_DATASET EXCERPT_
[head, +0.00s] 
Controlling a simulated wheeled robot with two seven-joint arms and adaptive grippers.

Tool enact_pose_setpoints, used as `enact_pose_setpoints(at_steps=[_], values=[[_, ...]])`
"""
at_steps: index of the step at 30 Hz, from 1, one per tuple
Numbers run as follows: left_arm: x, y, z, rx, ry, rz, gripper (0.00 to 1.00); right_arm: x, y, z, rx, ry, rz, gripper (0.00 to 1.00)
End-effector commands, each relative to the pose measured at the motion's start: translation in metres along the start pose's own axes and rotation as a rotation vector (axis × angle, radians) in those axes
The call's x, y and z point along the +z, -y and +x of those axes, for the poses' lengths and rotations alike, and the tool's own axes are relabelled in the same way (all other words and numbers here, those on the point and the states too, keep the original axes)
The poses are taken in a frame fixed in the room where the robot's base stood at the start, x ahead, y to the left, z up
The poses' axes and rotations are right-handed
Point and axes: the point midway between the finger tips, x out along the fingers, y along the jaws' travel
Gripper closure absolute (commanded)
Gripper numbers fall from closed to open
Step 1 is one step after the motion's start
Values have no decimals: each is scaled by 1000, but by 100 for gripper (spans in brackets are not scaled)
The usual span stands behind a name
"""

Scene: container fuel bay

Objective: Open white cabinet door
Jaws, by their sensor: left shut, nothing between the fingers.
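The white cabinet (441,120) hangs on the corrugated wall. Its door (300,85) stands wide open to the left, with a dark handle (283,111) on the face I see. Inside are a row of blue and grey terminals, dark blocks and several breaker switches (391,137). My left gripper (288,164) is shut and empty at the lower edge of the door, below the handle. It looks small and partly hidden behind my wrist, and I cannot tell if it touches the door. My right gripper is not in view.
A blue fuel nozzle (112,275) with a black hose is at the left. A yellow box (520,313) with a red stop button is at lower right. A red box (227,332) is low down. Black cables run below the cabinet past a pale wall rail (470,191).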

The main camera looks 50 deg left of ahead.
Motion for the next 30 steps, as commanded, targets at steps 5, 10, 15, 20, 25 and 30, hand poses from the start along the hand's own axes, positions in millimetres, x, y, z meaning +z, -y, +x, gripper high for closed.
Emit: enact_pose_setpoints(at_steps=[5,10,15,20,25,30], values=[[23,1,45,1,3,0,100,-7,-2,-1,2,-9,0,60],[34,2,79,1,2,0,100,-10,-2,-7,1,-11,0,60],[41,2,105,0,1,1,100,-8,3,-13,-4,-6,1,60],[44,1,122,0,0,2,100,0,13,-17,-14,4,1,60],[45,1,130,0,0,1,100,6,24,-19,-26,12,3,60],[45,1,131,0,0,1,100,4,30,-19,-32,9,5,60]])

_PROBLEM_
Each line of the material should be echoed exactly.

_CORRECT RESULT_
[head, +0.00s] 
Controlling a simulated wheeled robot with two seven-joint arms and adaptive grippers.

Tool enact_pose_setpoints, used as `enact_pose_setpoints(at_steps=[_], values=[[_, ...]])`
"""
at_steps: index of the step at 30 Hz, from 1, one per tuple
Numbers run as follows: left_arm: x, y, z, rx, ry, rz, gripper (0.00 to 1.00); right_arm: x, y, z, rx, ry, rz, gripper (0.00 to 1.00)
End-effector commands, each relative to the pose measured at the motion's start: translation in metres along the start pose's own axes and rotation as a rotation vector (axis × angle, radians) in those axes
The call's x, y and z point along the +z, -y and +x of those axes, for the poses' lengths and rotations alike, and the tool's own axes are relabelled in the same way (all other words and numbers here, those on the point and the states too, keep the original axes)
The poses are taken in a frame fixed in the room where the robot's base stood at the start, x ahead, y to the left, z up
The poses' axes and rotations are right-handed
Point and axes: the point midway between the finger tips, x out along the fingers, y along the jaws' travel
Gripper closure absolute (commanded)
Gripper numbers fall from closed to open
Step 1 is one step after the motion's start
Values have no decimals: each is scaled by 1000, but by 100 for gripper (spans in brackets are not scaled)
The usual span stands behind a name
"""

Scene: container fuel bay

Objective: Open white cabinet door
Jaws, by their sensor: left shut, nothing between the fingers.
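The white cabinet (441,120) hangs on the corrugated wall. Its door (300,85) stands wide open to the left, with a dark handle (283,111) on the face I see. Inside are a row of blue and grey terminals, dark blocks and several breaker switches (391,137). My left gripper (288,164) is shut and empty at the lower edge of the door, below the handle. It looks small and partly hidden behind my wrist, and I cannot tell if it touches the door. My right gripper is not in view.
A blue fuel nozzle (112,275) with a black hose is at the left. A yellow box (520,313) with a red stop button is at lower right. A red box (227,332) is low down. Black cables run below the cabinet past a pale wall rail (470,191).

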The main camera looks 50 deg left of ahead.
Motion for the next 30 steps, as commanded, targets at steps 5, 10, 15, 20, 25 and 30, hand poses from the start along the hand's own axes, positions in millimetres, x, y, z meaning +z, -y, +x, gripper high for closed.
Emit: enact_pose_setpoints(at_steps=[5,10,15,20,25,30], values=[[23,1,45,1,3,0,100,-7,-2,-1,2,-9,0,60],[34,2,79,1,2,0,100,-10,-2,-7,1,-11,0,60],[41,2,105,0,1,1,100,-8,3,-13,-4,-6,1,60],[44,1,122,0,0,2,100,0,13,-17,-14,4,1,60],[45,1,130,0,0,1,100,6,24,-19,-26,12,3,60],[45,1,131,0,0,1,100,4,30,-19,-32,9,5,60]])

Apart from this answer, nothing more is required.